Non-legal chapters that caught my eye included those by Irwin Oostindie and by Amanda Appasamy, Cassandra Szabo and Jordan Tabobondung. Oostindie examines the role played by the local Coast Salish culture in the celebrations for the 2010 Winter Olympic Games and the 150th anniversary of Canadian confederation in 2017. He concludes that:
When it is not blended with Indigenous culture from across Canada, the Coast Salish cultural resurgence is therefore hyper-commodified, fetishized and packaged for the notion of aboriginal cultural tourism.
This is an insightful discussion of one example of the pressure faced by Indigenous groups to either participate in such celebrations or protest them and lose whatever benefits may be gained – a dilemma that is present to a greater extent in much economic development such as pipeline expansion. The chapter by Appasamy, Szabo and Tabobondung gives the result of a survey to determine the perceptions of students at the University of Winnipeg of a requirement that they take a course about Indigenous peoples. The survey results suggested that many students feel that the requirement will decrease discrimination and increase awareness about Indigenous issues.

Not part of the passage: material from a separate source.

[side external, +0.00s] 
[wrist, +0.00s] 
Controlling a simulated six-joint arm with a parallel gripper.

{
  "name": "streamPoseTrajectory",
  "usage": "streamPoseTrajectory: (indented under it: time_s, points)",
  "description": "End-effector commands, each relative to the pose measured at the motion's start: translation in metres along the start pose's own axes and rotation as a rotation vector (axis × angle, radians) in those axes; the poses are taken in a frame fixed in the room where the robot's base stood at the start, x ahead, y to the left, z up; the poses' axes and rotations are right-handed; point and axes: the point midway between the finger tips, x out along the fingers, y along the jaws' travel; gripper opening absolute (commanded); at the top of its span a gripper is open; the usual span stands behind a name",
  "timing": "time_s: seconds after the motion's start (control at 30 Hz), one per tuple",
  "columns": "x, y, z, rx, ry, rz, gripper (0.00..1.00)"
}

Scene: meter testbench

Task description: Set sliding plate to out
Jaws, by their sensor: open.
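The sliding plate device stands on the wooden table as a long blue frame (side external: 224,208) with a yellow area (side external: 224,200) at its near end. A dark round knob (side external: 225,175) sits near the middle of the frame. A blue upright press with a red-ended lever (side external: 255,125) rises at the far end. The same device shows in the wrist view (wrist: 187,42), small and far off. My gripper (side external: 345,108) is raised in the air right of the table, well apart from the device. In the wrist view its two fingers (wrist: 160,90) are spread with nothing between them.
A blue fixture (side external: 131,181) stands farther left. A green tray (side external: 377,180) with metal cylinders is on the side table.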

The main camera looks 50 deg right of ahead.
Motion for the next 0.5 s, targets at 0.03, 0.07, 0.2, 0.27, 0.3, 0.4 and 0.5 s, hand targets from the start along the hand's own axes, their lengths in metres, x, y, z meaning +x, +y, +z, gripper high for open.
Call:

Reading a scholarly monograph by a single author can be an intense and personal experience as one progressively learns more about the author’s thinking and the narrative being developed during the journey from the first to the last page, usually with 200 or more pages in-between. But sometimes it can seem like trying to read a dense novel in another language, needing to constantly consult a dictionary and look out for signposts. In contrast, the book under review is like a collection of short stories told in straightforward prose that can be dipped into to find something of interest, perhaps in a discipline or topic that is entirely new to the reader. It will certainly open the reader’s eyes to the diversity and depth of research being carried out in Indigenous studies and can be recommended to anyone wishing to expand their understanding and knowledge.
Note: This review gives the views of the author, and not the position of the LSE Review of Books blog, or of the London School of Economics.